Keith Jarrett ‘No End’ 2CD (ECM) 4/5

Keith Jarrett_no_endHere is something of a curiosity. How would Keith Jarrett sound if he were placed in a studio with guitars, drums and percussion plus piano and required to come up with improvisations of pieces? This is what has resulted from apparent musical musings in the studio from 1986 that were never intended for release and what is interesting is that there were no preconceived ideas about the pieces. While it has taken over twenty-five years for the recordings to the surface, surprisingly, perhaps, they do not sound in the least bit dated with none of the electric keyboards that characterised much of the 1980s, and they could easily have been recorded in the last decade. There is a definite nod towards world roots music with the guitar playing inspired by both African and Eastern sounds and it is extremely melodic in parts. The compositions are simply numbered I to XX and vary in length between two and a half and seven and a half minutes. Part V had a quasi-Mexican feel in its use of rhythm guitar and shuffling percussion and is a definite highlight. Part III, by contrast, has more a blues atmosphere with funk-tinged bass. African flavours sometimes come to the surface as on part IV with Nigerian juju rhythms seemingly influential here.
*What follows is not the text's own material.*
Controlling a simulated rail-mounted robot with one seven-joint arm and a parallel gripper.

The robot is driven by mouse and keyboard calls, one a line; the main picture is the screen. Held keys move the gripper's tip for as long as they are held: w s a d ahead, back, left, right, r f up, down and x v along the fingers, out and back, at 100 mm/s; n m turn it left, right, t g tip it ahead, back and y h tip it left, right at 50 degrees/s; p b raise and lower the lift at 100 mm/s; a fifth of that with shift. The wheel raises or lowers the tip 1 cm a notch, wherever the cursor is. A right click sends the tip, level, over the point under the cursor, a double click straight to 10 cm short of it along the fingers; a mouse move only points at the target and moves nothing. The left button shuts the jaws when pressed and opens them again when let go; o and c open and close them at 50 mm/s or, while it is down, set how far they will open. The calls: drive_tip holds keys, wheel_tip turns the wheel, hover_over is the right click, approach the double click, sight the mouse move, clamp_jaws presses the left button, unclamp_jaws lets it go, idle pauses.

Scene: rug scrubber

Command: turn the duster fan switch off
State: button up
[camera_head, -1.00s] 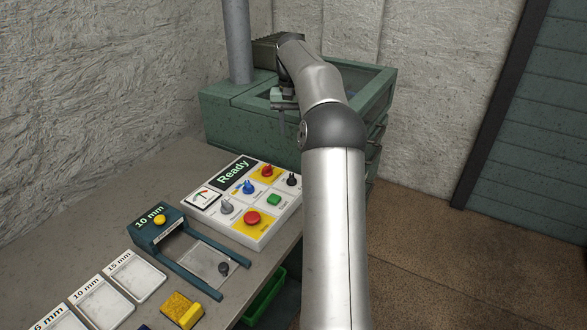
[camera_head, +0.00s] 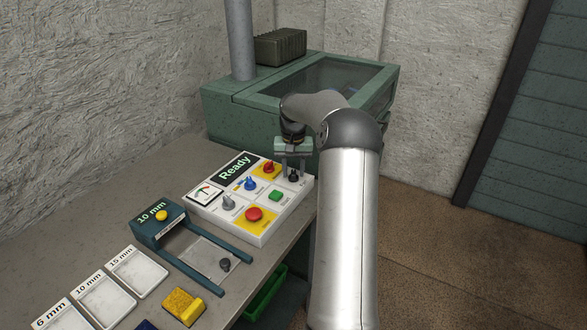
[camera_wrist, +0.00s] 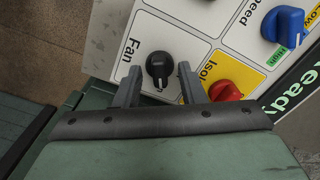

For more reflective sounds, part VIII reveals a passion for Indian classical music with a delicate and restrained guitar solo with tabla in the background. It seems likely that John McLaughlin and his Indo-jazz fusion musings have served as an inspiration here. Only the drumming (though not the various percussion instruments), which has a tendency to be a tad one dimensional in parts, if perfectly in time, is a disappointment. For fans of Jarrett’s piano work, this may represent an unusual item in the pantheon and one they might initially balk at, yet it also reveals a good deal about the individual behind the music and what truly inspires him in his own listening pleasures, and in that respect alone it is a priceless document.